— Start —

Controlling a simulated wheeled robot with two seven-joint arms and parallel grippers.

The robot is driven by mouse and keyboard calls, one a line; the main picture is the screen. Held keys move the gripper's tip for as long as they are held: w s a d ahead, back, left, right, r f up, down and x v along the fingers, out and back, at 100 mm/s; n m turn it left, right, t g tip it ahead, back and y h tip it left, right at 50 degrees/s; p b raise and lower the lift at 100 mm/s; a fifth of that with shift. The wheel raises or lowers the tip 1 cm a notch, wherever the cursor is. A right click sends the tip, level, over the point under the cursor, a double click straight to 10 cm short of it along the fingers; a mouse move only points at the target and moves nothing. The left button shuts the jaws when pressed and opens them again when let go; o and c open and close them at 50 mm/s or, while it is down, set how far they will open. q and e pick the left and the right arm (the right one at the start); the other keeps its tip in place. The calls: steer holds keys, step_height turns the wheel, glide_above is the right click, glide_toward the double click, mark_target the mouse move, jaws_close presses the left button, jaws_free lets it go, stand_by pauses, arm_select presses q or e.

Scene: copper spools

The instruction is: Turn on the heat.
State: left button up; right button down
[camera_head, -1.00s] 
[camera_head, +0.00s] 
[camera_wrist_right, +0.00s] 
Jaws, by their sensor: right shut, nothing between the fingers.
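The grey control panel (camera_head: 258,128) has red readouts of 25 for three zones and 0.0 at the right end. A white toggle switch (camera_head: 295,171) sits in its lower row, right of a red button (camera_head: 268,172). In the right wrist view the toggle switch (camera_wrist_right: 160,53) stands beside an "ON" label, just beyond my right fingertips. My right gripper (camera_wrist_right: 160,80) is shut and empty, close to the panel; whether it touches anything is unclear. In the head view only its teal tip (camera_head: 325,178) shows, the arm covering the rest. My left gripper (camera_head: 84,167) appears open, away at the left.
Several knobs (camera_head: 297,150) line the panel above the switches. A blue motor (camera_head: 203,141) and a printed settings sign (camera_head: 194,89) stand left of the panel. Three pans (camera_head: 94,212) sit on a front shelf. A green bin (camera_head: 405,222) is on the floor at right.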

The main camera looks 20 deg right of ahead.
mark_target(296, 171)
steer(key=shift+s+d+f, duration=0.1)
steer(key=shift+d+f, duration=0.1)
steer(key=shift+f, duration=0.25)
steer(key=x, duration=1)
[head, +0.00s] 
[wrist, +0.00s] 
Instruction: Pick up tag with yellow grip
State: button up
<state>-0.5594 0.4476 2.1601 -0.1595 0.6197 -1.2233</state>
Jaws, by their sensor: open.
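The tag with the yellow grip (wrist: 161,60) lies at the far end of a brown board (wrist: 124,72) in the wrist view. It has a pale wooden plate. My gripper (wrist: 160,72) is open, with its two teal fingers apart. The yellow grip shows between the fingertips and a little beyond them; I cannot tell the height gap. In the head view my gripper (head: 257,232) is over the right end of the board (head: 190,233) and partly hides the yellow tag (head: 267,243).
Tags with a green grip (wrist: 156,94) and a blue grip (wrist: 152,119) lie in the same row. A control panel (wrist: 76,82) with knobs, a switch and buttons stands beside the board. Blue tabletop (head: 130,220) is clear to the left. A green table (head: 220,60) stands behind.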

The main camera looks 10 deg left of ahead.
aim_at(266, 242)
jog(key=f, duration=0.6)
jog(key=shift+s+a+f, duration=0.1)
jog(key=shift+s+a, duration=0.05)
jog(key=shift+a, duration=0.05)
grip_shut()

— End —

| Problem statement |
Repeat only the stretch of lines that opens with the line containing "Jaws, by their sensor: open." and closes with the final line of the entries, both included, exactly as written.

| Output for this task |
Jaws, by their sensor: open.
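The tag with the yellow grip (wrist: 161,60) lies at the far end of a brown board (wrist: 124,72) in the wrist view. It has a pale wooden plate. My gripper (wrist: 160,72) is open, with its two teal fingers apart. The yellow grip shows between the fingertips and a little beyond them; I cannot tell the height gap. In the head view my gripper (head: 257,232) is over the right end of the board (head: 190,233) and partly hides the yellow tag (head: 267,243).
Tags with a green grip (wrist: 156,94) and a blue grip (wrist: 152,119) lie in the same row. A control panel (wrist: 76,82) with knobs, a switch and buttons stands beside the board. Blue tabletop (head: 130,220) is clear to the left. A green table (head: 220,60) stands behind.

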The main camera looks 10 deg left of ahead.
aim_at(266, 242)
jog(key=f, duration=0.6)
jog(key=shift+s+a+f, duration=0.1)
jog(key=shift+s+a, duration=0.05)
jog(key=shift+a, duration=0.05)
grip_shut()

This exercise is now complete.